[Collection entries]
BEGIN
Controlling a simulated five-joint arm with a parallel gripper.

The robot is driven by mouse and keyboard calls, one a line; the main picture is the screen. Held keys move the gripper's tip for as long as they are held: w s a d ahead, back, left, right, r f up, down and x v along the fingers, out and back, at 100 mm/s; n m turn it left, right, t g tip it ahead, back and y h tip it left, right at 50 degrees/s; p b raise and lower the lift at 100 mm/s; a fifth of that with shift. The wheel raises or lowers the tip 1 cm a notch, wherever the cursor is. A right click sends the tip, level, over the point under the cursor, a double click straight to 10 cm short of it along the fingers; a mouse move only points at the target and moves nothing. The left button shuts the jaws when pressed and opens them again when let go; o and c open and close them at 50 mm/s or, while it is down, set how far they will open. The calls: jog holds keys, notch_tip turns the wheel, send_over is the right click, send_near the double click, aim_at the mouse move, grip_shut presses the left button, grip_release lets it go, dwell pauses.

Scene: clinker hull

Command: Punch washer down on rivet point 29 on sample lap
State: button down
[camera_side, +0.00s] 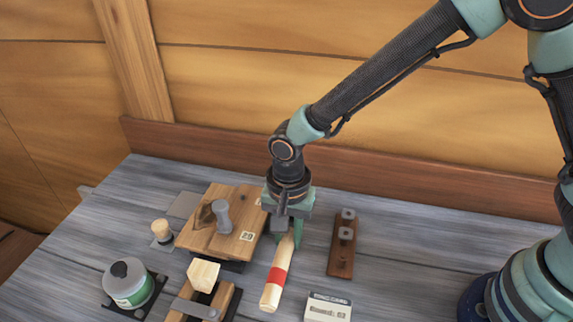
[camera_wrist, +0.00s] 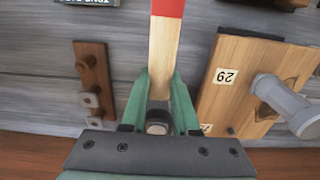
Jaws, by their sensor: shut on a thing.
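The sample lap (camera_side: 190,236) is a pale wooden block left of my gripper, with a paper label reading 29 (camera_side: 247,236). The label also shows at the right of the wrist view (camera_wrist: 225,76). A grey cylindrical metal tool (camera_side: 222,214) stands on the lap, beside a dark piece; the wrist view shows it too (camera_wrist: 285,100). My gripper (camera_side: 285,238) is shut on a pale wooden handle with a red band (camera_side: 271,294), close above the bench. The handle runs out between the green fingers (camera_wrist: 160,88). The washer and rivet point cannot be made out.
A brown rack with grey pegs (camera_side: 341,250) stands right of my gripper. A white labelled box (camera_side: 328,308) lies at the front. Bare bench lies right of the rack.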

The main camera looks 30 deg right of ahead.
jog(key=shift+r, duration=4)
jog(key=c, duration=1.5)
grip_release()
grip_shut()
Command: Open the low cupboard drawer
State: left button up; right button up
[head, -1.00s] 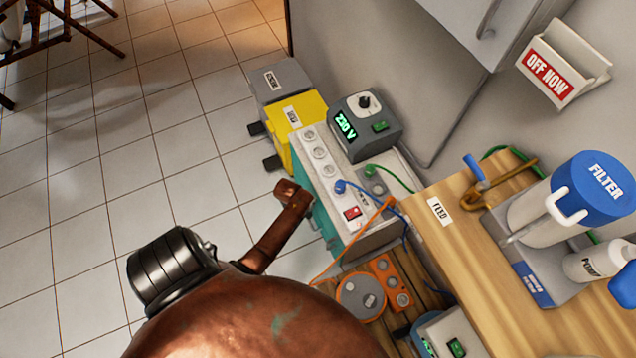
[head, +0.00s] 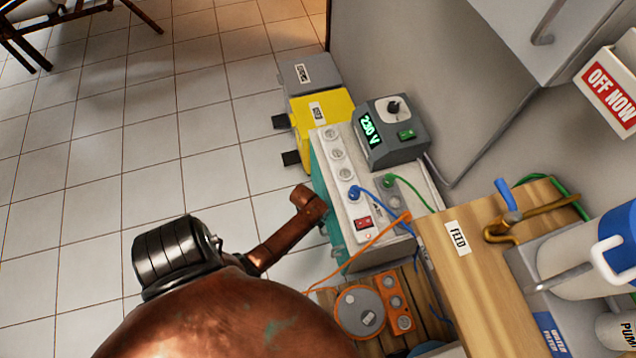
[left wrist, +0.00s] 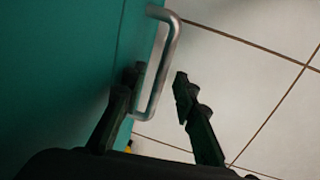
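The low cupboard's teal side (head: 337,233) shows beside the floor in the head view, under a white top. In the left wrist view, its teal front (left wrist: 60,70) fills the left side and carries a silver bar handle (left wrist: 171,45). My left gripper (left wrist: 158,78) is open there, with one dark finger on the panel side of the handle and the other on the floor side. The bar lies between the fingers in the picture; I see no clear contact. The gripper itself cannot be made out in the head view. My right gripper is not in view.
Sockets, a 230 V unit (head: 393,131) and cables stand on the white top (head: 352,210). Yellow (head: 323,117) and grey (head: 303,72) boxes lie behind it. An orange reel (head: 360,311) and the wooden FEED counter (head: 440,262) are nearer.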

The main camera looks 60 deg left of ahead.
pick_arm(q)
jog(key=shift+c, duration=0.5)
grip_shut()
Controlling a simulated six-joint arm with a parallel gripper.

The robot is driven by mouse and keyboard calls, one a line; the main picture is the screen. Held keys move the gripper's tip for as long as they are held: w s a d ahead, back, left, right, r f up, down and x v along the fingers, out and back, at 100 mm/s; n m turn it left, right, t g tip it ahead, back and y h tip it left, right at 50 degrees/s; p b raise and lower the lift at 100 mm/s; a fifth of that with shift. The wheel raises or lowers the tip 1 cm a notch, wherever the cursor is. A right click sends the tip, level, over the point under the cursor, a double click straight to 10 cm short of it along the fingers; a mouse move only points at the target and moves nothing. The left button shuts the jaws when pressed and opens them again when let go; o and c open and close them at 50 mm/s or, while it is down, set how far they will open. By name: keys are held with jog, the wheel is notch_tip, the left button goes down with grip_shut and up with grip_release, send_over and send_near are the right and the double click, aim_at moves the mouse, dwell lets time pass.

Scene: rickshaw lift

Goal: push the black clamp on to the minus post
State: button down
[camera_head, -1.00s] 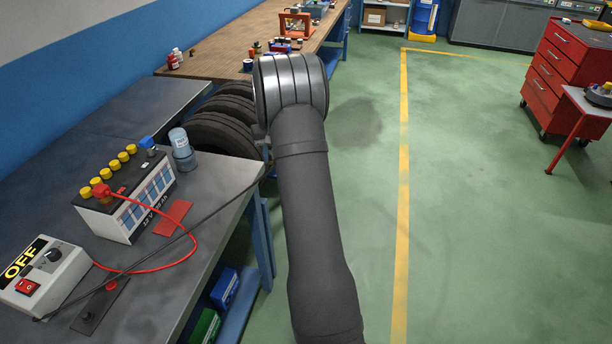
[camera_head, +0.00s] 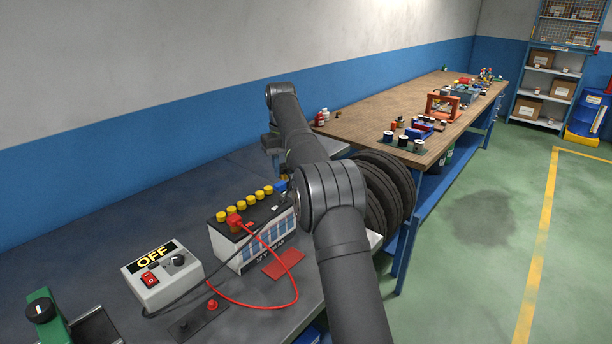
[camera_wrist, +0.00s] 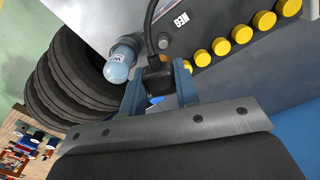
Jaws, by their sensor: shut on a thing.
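The black clamp (camera_wrist: 155,76) is between the two blue-grey fingers of my gripper (camera_wrist: 158,90) in the wrist view, and the gripper is shut on it. Its black cable (camera_wrist: 151,28) runs up past the NEG label (camera_wrist: 182,20) on the battery top. A small round grey piece beside the cable may be the minus post; I cannot tell whether the clamp touches it. In the head view the battery (camera_head: 258,240) stands on the bench, its far right corner and my gripper largely hidden by my arm. The red clamp (camera_head: 235,222) sits at the near left corner.
A grey box (camera_head: 162,278) marked OFF stands left of the battery. A red pad (camera_head: 283,263) lies before it. Yellow caps (camera_wrist: 241,34) line the battery.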

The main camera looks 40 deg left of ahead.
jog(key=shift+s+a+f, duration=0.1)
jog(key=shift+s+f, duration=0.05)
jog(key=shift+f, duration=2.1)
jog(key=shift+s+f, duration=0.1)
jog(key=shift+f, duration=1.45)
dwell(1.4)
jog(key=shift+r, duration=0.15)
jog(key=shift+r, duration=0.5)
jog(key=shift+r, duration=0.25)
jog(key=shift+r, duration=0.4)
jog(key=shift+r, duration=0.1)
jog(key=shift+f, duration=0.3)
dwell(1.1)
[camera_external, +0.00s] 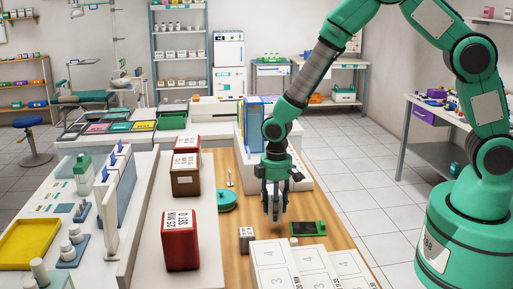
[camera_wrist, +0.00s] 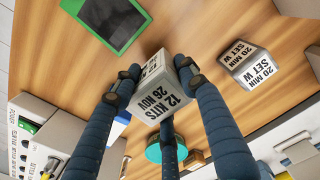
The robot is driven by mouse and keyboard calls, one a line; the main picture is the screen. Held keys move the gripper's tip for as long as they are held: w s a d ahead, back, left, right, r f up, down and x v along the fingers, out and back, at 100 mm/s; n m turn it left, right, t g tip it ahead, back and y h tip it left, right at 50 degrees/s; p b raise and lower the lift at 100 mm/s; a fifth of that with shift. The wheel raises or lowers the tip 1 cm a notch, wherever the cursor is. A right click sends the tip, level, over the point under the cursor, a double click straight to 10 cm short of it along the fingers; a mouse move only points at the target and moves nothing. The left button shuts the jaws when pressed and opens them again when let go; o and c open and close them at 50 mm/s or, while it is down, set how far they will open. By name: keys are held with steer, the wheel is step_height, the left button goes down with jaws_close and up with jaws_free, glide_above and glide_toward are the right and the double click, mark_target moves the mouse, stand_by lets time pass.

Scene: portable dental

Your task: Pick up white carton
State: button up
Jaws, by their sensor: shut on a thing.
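A small white carton (camera_wrist: 164,92) marked "12 KITS 26 NOV" sits between the dark fingers of my gripper (camera_wrist: 160,85) in the wrist view. My gripper is shut on it, with fingers on its sides. In the external view my gripper (camera_external: 274,212) points down over the wooden table top, and its fingers largely hide the carton. I cannot tell whether the carton is clear of the table.
A grey-white carton (camera_wrist: 249,65) marked "20 MIN SET W" stands close by, also in the external view (camera_external: 246,239). A teal round container (camera_external: 227,201) and a red box (camera_external: 180,240) are to the left.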

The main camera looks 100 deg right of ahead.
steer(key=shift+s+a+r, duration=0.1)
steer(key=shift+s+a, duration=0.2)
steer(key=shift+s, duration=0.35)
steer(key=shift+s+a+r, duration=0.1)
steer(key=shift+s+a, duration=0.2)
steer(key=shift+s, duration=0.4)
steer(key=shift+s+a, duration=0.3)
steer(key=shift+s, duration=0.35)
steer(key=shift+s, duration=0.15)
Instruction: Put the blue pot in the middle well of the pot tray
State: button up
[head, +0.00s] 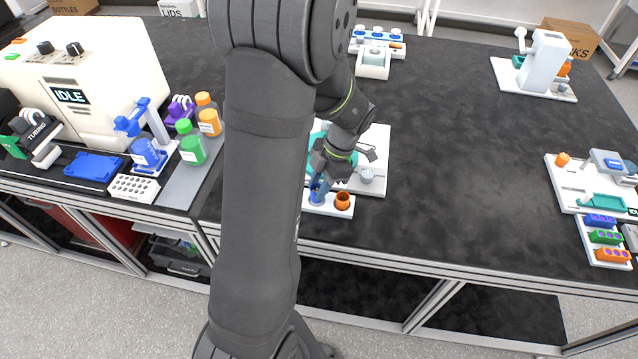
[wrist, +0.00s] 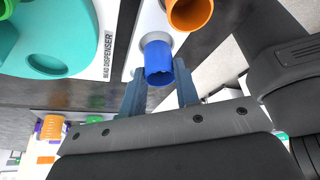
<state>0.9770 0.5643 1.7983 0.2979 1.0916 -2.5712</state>
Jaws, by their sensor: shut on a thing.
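The blue pot (wrist: 159,64) is between my gripper's fingers (wrist: 160,88) in the wrist view, held from both sides. Behind it a round grey well ring shows in the white pot tray (wrist: 146,22). In the head view the blue pot (head: 316,196) is at the tray (head: 330,211), left of an orange pot (head: 343,201) that stands in the tray. My gripper (head: 320,183) is shut on the blue pot. I cannot tell whether the pot's base is down in the well or just above it. The tray's left end is partly hidden by my arm.
A white bead dispenser with a teal part (wrist: 52,40) stands right beside the tray, close to my gripper. The orange pot (wrist: 190,12) is near my fingers. The bench's front edge lies just in front of the tray. The black bench top (head: 470,150) to the right is clear.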

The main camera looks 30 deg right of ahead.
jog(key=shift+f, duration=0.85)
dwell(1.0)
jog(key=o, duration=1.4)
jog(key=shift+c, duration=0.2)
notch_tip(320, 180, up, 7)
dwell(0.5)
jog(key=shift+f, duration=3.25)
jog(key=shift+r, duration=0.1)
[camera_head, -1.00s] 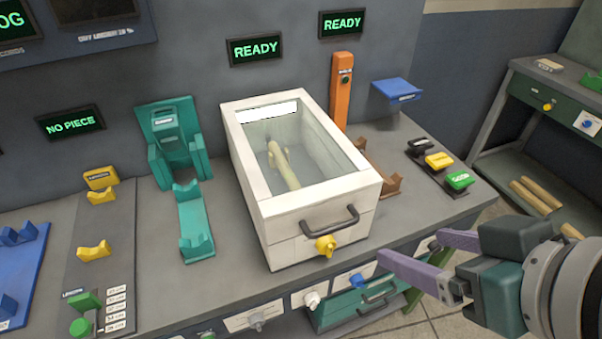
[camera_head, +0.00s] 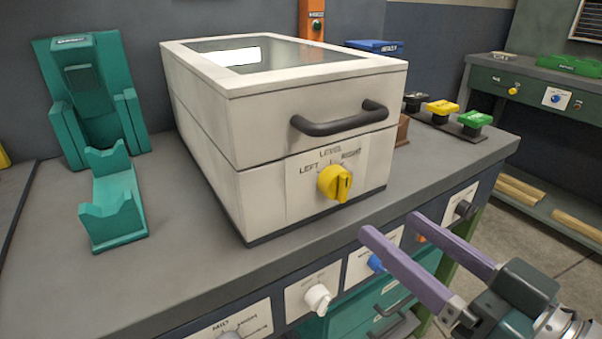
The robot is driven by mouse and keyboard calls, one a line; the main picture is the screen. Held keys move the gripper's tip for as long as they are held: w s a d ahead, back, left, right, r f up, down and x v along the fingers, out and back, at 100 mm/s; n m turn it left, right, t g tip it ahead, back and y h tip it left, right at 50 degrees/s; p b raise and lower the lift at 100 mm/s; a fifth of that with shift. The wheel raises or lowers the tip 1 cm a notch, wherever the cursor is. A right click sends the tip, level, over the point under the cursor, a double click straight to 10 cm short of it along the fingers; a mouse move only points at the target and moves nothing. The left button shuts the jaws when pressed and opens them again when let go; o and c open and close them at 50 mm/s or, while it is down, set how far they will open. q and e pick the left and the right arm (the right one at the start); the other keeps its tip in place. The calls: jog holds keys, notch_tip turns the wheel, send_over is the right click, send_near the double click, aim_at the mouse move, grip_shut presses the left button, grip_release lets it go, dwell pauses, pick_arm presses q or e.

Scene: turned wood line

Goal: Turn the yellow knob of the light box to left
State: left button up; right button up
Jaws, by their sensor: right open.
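The light box (camera_head: 250,160) is a white box with a glazed lid and a dark handle (camera_head: 340,118), standing on the grey bench. Its yellow knob (camera_head: 334,183) is on the front face, under a label reading LEVEL, with LEFT and RIGHT marked above it. The knob's ridge looks close to upright, perhaps leaning slightly right. My right gripper (camera_head: 388,226) is open and empty, with two purple fingers pointing toward the box. It is to the lower right of the knob and apart from it. My left gripper is not in view.
Blue (camera_head: 376,263) and white (camera_head: 318,297) knobs stick out of the bench front below the box. A teal holder (camera_head: 113,205) stands left of the box. Green (camera_head: 475,119) and yellow (camera_head: 441,107) buttons sit at right. The bench top (camera_head: 185,270) before the box is clear.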

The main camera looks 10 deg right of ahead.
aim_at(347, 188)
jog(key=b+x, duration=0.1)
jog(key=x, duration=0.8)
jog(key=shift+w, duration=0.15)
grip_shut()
END
_Given exercise_.
Write out exactly the lines running from the line containing "go, dwell pauses." to the line containing "Scene: clinker hull", with both of those lines included.

_Correct response_.
The robot is driven by mouse and keyboard calls, one a line; the main picture is the screen. Held keys move the gripper's tip for as long as they are held: w s a d ahead, back, left, right, r f up, down and x v along the fingers, out and back, at 100 mm/s; n m turn it left, right, t g tip it ahead, back and y h tip it left, right at 50 degrees/s; p b raise and lower the lift at 100 mm/s; a fifth of that with shift. The wheel raises or lowers the tip 1 cm a notch, wherever the cursor is. A right click sends the tip, level, over the point under the cursor, a double click straight to 10 cm short of it along the fingers; a mouse move only points at the target and moves nothing. The left button shuts the jaws when pressed and opens them again when let go; o and c open and close them at 50 mm/s or, while it is down, set how far they will open. The calls: jog holds keys, notch_tip turns the wheel, send_over is the right click, send_near the double click, aim_at the mouse move, grip_shut presses the left button, grip_release lets it go, dwell pauses.

Scene: clinker hull

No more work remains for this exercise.